Two equal shareholders of a corporation settled a dispute when one of the shareholders agreed to sell his stock to the other. The stock purchase settlement agreement contained the following provision: “After the Closing Date [buying shareholder] shall assume and discharge all of the duties, obligations and liabilities of Corporation. [Buying Shareholder] hereby waives, releases and forever discharges [selling shareholder] from such duties and such obligations and liabilities.” After the agreement was executed and the shares were transferred, the corporation and the buying shareholder were sued. The selling shareholder was not a party to that litigation.

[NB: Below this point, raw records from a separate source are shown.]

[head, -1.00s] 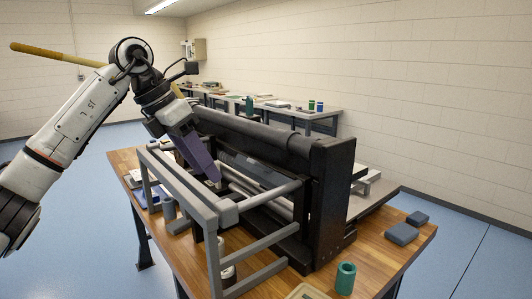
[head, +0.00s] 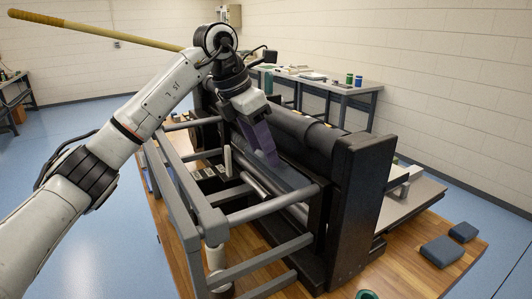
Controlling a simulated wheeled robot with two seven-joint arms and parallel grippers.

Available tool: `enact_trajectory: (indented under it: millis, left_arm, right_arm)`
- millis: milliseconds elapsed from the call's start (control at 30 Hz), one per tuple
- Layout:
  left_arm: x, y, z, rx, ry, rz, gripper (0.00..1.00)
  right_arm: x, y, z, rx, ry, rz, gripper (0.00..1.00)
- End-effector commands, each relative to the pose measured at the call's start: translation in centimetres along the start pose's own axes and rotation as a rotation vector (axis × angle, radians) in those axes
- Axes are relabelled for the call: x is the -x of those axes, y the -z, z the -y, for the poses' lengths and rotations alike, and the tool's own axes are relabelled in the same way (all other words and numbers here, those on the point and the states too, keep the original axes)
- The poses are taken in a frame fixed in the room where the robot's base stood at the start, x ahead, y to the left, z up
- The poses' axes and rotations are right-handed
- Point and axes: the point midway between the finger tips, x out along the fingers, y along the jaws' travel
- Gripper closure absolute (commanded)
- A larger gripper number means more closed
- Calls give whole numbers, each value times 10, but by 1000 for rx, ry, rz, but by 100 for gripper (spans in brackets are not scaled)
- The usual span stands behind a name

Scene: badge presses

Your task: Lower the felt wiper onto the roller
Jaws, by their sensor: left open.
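The press (head: 352,205) is a dark machine on the wooden table. A blue-grey bar (head: 287,180) slopes across its middle; it may be the felt wiper, but I cannot be sure. Pale metal rollers (head: 262,191) lie just below and in front of it, partly hidden by the grey front frame. A thick dark cylinder (head: 300,127) runs along the top. My left gripper (head: 268,158) is open, with purple fingers pointing down into the press near the upper side of the bar. I cannot tell whether they touch it. My right gripper is out of view.
A grey tube frame (head: 213,215) stands out from the press's front, below my left arm. Blue blocks (head: 442,251) lie on the table at right. A long yellow pole (head: 95,31) crosses behind my arm. A bench (head: 340,86) stands behind.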

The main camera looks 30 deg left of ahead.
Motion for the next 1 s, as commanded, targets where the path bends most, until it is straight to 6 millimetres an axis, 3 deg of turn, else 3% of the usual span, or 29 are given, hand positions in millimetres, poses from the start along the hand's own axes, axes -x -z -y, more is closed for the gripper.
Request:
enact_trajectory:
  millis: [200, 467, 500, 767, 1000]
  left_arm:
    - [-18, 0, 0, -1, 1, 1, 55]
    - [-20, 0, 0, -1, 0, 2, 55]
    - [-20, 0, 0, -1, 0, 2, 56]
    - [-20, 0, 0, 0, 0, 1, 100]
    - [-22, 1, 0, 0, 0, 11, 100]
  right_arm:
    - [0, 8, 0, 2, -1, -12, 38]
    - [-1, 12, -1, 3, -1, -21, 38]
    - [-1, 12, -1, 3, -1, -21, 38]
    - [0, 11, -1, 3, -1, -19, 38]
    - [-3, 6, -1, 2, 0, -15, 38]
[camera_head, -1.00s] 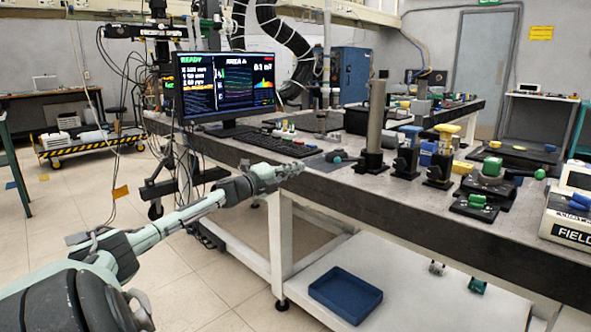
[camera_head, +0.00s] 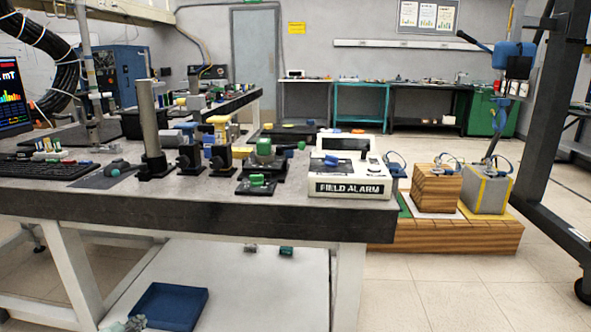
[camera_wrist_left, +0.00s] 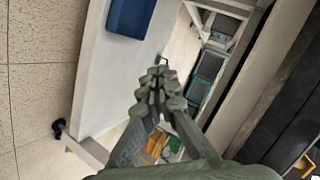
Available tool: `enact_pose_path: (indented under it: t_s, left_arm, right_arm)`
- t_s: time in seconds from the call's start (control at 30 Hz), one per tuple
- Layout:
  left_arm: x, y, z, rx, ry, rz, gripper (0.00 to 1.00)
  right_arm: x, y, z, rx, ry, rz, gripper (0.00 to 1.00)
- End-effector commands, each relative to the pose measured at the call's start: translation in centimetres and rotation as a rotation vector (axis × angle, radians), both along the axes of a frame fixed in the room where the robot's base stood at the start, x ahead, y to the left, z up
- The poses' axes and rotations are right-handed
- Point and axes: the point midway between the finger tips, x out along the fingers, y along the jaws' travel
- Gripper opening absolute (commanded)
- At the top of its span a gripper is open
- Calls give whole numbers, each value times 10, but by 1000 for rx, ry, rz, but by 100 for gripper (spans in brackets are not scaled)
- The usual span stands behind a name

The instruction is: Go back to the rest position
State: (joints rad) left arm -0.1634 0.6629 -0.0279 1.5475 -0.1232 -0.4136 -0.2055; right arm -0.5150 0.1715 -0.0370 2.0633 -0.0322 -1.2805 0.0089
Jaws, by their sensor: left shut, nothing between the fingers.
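My left gripper (camera_head: 128,324) shows only as a small grey-green piece at the bottom edge of the head view, beside the blue tray and below the tabletop's height in the picture. The left wrist view shows the same gripper (camera_wrist_left: 160,80) with its fingertips together and nothing between them. Most of my left arm is outside the head view. My right gripper is in neither current view.
The dark-topped bench (camera_head: 300,210) carries a cream field alarm box (camera_head: 350,170), a metal post (camera_head: 150,125) and a keyboard (camera_head: 40,168). A blue tray (camera_head: 171,306) lies on its white lower shelf (camera_head: 245,285). Open tiled floor (camera_head: 460,292) lies at right.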

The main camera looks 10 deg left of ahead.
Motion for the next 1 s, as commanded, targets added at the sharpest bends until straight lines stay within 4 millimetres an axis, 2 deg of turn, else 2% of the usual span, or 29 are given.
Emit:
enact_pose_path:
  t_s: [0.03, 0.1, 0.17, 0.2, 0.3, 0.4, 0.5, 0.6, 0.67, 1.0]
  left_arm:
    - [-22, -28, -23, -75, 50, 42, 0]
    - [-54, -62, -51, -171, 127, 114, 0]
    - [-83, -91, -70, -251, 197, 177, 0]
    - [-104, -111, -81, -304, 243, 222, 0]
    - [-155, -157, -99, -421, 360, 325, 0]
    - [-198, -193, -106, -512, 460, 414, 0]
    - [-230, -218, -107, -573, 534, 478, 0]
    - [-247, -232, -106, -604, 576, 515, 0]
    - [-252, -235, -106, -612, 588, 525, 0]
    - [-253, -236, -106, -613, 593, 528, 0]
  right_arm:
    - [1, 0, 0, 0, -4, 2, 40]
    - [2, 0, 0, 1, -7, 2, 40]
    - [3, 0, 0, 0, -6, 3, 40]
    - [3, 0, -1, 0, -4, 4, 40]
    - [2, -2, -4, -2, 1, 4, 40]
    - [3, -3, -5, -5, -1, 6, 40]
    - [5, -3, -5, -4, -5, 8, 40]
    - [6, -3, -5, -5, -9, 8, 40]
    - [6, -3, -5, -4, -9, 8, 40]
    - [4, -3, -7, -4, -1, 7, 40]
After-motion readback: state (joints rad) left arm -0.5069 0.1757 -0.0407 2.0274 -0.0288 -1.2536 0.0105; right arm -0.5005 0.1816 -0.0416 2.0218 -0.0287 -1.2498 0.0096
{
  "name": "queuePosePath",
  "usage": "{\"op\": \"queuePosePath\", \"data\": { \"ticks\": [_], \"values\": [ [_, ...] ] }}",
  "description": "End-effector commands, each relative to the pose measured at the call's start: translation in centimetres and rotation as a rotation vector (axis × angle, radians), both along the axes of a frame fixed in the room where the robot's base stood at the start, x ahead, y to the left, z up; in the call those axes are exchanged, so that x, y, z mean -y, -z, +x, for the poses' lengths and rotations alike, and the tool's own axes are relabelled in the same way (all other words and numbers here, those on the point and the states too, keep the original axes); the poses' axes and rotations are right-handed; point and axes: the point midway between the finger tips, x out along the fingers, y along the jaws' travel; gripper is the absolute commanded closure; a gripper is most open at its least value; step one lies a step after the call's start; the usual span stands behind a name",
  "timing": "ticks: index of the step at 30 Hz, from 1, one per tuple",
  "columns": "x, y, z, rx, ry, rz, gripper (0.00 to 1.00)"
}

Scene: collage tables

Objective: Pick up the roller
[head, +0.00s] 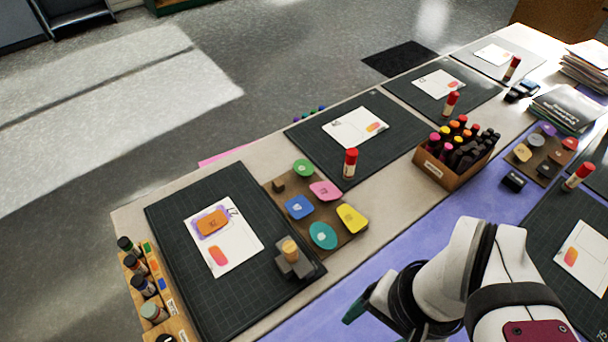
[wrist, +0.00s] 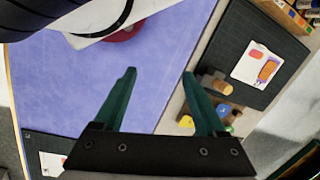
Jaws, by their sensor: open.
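The roller (head: 293,260), with a tan wooden handle and a dark grey part, sits at the near right corner of the nearest dark cutting mat (head: 185,285). In the wrist view the roller (wrist: 218,86) is right of my right finger, partly hidden by it. My gripper (wrist: 159,74) is open and empty, its green fingers apart over the purple table surface. In the head view only one green finger shows clearly, right of and nearer than the roller; the arm hides the rest.
A brown board of coloured shapes (head: 272,184) lies beside the roller. A wooden rack of small bottles (head: 178,322) stands left of the mat. A box of markers (head: 424,168) and a red glue stick (head: 350,163) stand farther back. The purple strip (head: 385,250) near my arm is clear.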

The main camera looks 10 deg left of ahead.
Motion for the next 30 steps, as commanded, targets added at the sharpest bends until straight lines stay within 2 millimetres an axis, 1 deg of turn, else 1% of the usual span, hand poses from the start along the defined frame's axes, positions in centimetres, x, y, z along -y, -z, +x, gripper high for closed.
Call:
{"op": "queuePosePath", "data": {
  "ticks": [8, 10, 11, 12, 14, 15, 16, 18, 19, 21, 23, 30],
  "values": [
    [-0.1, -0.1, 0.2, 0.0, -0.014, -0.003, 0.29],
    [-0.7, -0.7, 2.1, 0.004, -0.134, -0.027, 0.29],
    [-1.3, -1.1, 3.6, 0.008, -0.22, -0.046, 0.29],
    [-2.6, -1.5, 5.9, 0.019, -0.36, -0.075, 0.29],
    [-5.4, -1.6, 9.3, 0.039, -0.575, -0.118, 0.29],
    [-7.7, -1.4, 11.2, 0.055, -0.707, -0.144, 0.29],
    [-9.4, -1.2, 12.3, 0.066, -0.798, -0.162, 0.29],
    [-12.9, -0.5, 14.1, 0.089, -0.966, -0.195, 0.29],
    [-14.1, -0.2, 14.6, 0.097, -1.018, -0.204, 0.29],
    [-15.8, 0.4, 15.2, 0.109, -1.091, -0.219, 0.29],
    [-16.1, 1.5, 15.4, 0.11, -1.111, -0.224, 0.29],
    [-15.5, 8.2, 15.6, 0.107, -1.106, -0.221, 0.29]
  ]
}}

After the suit was settled, the buying shareholder demanded that the selling shareholder pay half of the attorney’s fees incurred in defense of the suit. The Appellate Division ruled that the selling shareholder was not obligated to pay the attorney’s fees because, as a corporate stockholder, the selling shareholder was not personally liable for a corporate debt. The buying shareholder thought that its seller was liable for the obligation because the corporate liability arose prior to the closing date. Unfortunately for the buying shareholder, a corporation is a separate entity from its shareholders and ordinarily the shareholders are not liable for corporate debts or expenses. Thus, absent an agreement to the contrary, a selling shareholder is not obligated to contribute to post-sale expenses even if they arose from pre-sale actions.